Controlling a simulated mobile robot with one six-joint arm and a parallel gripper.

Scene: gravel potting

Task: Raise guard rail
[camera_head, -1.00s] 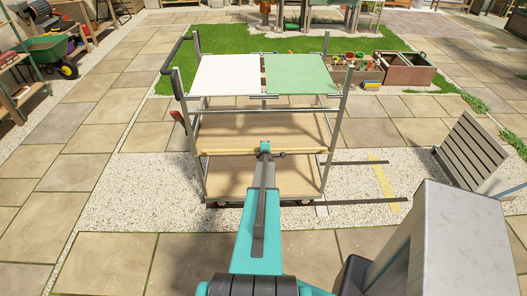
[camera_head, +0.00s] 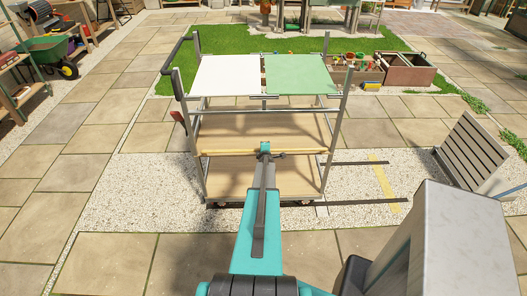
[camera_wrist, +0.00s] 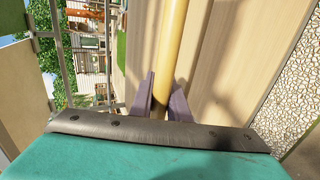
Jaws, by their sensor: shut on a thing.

..............................

_To do_
Write the material out again exactly as it appears, dropping the pictures.

_Problem solution_
Controlling a simulated mobile robot with one six-joint arm and a parallel gripper.

Scene: gravel potting

Task: Raise guard rail
[camera_head, -1.00s] 
[camera_head, +0.00s] 
[camera_wrist, +0.00s] 
Jaws, by their sensor: shut on a thing.

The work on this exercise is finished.